SHORT EXERCISE:
Gather all lines in the entries that include the word "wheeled".

DATA SUPPLIED:
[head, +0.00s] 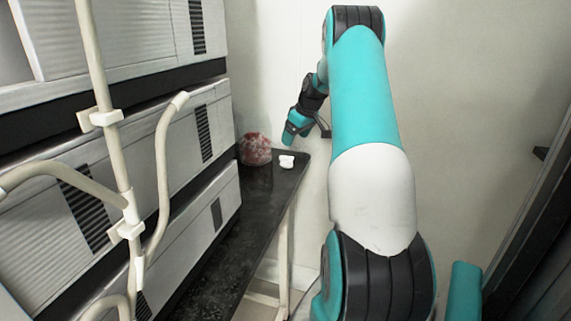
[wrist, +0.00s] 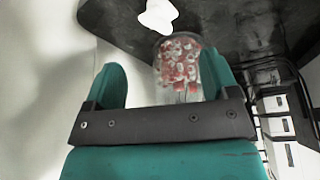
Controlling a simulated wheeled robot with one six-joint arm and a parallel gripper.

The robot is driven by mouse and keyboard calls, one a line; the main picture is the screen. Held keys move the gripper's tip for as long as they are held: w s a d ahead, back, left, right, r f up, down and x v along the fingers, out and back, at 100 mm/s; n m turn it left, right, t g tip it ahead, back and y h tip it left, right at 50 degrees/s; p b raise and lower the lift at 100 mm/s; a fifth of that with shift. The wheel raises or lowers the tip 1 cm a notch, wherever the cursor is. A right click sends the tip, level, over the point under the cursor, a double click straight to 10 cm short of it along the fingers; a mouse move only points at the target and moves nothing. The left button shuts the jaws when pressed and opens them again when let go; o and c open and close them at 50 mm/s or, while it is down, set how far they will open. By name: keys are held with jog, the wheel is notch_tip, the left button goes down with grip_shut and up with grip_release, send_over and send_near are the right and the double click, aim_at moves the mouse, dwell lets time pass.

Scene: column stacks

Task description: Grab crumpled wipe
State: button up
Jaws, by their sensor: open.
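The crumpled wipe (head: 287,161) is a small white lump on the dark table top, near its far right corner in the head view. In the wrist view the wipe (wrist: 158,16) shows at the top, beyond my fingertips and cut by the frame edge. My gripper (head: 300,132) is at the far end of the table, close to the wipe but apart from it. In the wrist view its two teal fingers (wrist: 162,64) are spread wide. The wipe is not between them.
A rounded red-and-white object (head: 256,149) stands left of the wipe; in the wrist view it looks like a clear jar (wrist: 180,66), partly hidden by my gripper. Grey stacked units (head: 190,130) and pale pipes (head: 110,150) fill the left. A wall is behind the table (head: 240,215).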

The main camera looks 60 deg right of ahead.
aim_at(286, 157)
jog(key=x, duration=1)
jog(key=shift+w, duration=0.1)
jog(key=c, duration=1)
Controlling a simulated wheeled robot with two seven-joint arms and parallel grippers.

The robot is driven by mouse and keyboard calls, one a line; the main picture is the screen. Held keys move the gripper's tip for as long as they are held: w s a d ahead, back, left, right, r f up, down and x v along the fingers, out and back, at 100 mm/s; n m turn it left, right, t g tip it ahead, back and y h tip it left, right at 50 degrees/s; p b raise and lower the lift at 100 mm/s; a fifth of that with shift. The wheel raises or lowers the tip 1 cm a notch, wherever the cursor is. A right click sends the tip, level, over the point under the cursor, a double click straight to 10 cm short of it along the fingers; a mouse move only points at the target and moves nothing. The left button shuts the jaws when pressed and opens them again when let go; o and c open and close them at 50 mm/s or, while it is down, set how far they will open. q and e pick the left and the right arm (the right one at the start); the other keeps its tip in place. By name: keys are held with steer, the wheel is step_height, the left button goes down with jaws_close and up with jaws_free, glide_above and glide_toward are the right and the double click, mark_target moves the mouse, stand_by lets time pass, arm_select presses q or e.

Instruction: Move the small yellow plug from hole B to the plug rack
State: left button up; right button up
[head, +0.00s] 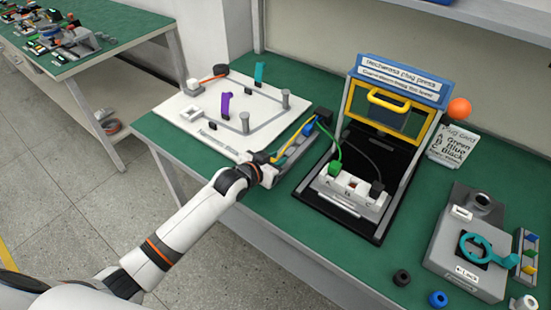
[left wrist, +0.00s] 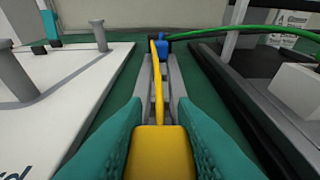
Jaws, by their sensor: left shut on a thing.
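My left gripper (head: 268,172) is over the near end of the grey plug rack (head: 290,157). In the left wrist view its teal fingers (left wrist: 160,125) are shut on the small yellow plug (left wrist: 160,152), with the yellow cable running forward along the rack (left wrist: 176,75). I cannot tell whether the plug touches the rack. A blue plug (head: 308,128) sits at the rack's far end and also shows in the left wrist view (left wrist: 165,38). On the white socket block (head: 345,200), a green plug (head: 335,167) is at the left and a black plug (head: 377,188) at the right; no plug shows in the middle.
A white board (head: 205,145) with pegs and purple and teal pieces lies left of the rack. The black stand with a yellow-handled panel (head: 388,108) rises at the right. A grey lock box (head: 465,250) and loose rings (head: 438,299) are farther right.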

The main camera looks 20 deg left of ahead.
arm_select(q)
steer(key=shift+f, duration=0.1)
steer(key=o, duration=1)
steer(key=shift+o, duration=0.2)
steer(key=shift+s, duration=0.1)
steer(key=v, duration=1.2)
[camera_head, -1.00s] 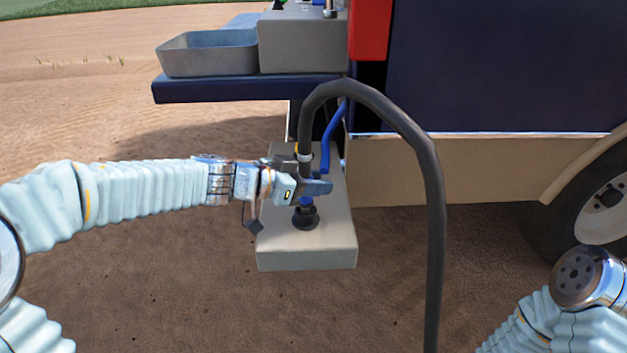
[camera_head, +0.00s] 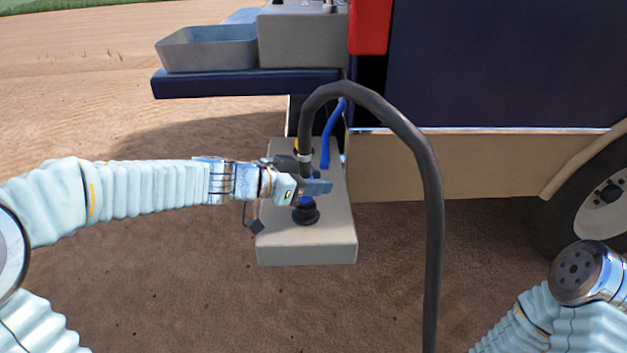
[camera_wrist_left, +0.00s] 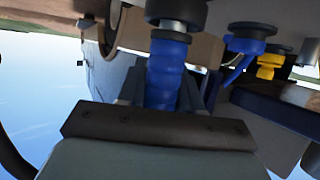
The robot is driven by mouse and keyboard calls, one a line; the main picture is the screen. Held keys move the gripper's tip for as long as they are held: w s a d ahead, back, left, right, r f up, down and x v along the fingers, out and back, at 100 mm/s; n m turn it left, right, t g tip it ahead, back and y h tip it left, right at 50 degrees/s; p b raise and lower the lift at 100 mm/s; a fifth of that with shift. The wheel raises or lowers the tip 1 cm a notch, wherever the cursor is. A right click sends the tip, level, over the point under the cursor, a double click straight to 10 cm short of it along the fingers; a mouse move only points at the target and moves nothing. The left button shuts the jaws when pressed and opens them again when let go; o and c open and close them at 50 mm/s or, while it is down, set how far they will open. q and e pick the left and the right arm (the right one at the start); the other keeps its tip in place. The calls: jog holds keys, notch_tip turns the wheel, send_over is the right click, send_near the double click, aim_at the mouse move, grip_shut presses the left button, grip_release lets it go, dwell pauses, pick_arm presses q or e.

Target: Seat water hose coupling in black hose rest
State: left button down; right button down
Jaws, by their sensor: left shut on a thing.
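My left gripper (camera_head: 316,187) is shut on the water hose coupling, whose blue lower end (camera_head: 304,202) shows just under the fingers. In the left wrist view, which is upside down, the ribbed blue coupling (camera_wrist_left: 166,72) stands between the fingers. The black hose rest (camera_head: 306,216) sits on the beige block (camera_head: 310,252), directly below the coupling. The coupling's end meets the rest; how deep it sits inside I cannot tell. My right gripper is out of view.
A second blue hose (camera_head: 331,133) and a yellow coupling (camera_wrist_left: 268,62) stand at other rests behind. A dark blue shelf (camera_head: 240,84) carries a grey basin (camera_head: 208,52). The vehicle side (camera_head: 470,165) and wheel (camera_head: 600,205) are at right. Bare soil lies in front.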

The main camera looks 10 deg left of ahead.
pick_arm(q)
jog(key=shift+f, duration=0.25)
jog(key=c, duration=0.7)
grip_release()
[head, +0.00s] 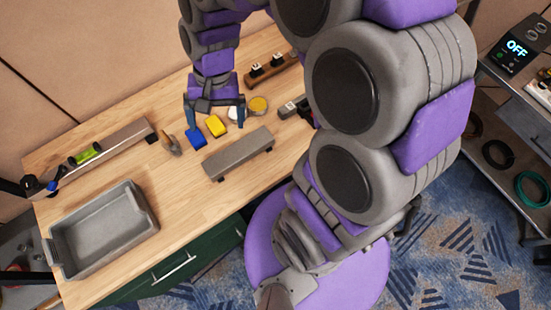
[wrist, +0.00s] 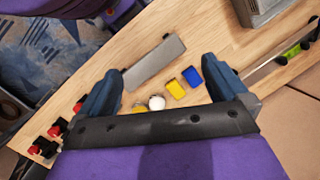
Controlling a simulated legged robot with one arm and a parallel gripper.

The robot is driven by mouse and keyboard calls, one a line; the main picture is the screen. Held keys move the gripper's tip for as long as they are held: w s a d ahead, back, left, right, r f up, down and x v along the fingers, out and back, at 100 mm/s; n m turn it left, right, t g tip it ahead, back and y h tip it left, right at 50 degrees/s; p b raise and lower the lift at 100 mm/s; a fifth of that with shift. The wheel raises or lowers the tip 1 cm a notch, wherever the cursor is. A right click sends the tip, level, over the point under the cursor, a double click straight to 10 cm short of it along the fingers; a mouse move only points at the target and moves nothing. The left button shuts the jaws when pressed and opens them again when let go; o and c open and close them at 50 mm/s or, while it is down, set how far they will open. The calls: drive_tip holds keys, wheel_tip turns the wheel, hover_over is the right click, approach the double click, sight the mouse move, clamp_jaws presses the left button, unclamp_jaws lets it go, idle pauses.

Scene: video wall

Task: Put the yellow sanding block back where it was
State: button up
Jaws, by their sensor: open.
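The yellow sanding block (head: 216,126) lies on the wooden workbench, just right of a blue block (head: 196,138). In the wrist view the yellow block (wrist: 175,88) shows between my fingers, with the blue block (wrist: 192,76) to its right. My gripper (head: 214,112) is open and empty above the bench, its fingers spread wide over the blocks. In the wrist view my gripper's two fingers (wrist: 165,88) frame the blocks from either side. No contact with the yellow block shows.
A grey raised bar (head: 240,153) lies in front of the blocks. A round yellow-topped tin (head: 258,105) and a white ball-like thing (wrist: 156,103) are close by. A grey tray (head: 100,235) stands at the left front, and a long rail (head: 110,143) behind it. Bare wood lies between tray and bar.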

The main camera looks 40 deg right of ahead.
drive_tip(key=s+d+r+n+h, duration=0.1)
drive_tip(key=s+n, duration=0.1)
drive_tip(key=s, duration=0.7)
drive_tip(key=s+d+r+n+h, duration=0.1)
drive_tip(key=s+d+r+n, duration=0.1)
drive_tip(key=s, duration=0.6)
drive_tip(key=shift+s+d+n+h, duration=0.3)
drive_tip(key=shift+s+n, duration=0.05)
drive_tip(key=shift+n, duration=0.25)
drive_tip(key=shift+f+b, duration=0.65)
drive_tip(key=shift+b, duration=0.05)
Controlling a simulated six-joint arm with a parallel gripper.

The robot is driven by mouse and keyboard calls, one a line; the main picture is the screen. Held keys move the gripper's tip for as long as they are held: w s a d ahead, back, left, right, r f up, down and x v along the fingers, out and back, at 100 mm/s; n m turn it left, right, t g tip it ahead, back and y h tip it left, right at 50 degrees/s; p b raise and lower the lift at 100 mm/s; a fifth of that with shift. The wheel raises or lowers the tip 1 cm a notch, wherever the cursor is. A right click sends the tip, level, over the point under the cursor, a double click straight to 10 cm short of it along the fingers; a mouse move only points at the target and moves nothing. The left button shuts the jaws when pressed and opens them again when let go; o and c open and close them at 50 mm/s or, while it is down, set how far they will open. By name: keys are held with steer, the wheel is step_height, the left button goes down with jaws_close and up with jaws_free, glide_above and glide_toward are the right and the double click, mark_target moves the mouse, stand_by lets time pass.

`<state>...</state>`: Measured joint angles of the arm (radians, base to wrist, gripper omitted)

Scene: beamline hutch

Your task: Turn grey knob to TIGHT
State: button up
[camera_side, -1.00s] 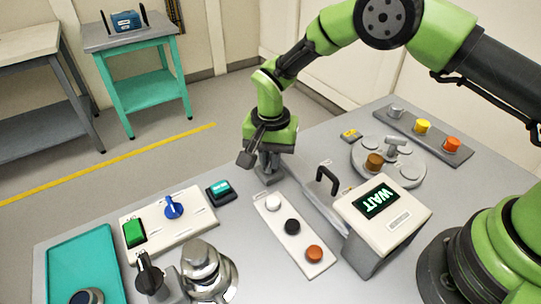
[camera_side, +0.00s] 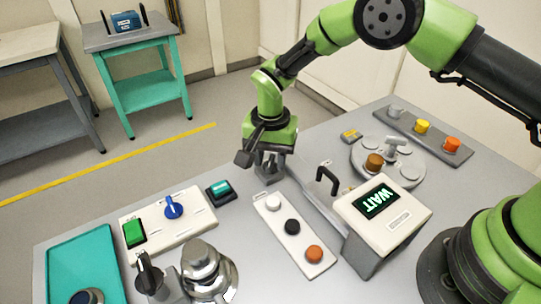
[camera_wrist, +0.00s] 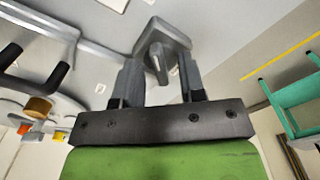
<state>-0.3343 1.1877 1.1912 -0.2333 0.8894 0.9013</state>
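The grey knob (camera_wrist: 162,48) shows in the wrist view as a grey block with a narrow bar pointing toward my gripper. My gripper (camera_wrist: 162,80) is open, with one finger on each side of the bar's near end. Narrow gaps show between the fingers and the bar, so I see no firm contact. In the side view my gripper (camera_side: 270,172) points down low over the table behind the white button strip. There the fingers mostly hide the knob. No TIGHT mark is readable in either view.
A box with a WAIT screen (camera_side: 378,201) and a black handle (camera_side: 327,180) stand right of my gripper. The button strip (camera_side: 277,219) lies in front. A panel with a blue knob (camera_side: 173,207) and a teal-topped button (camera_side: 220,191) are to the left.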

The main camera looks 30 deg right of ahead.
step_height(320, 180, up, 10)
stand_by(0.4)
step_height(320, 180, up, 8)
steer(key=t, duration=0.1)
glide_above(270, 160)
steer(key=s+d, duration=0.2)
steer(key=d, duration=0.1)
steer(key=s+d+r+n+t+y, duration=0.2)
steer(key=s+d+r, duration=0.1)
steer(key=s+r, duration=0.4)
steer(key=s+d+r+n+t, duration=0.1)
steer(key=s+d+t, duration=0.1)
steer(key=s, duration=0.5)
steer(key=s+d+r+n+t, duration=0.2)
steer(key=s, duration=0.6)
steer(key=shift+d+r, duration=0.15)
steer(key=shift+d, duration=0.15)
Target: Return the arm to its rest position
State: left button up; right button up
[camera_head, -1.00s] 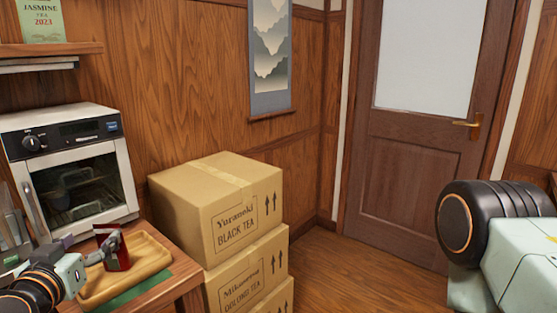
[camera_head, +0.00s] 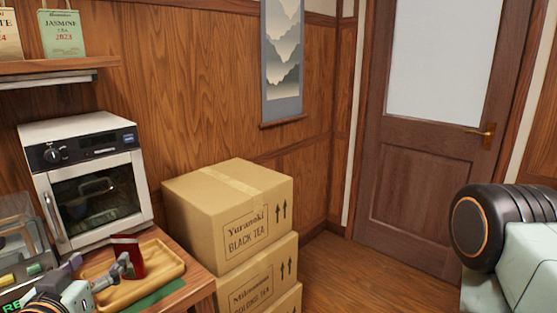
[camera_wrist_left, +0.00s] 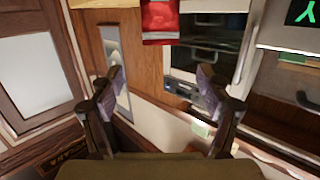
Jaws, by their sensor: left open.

WORKED SOLUTION:
Controlling a simulated wheeled robot with one six-joint arm and a parallel gripper.
Controlling a simulated wheeled robot with two seven-joint arms and parallel grippers.

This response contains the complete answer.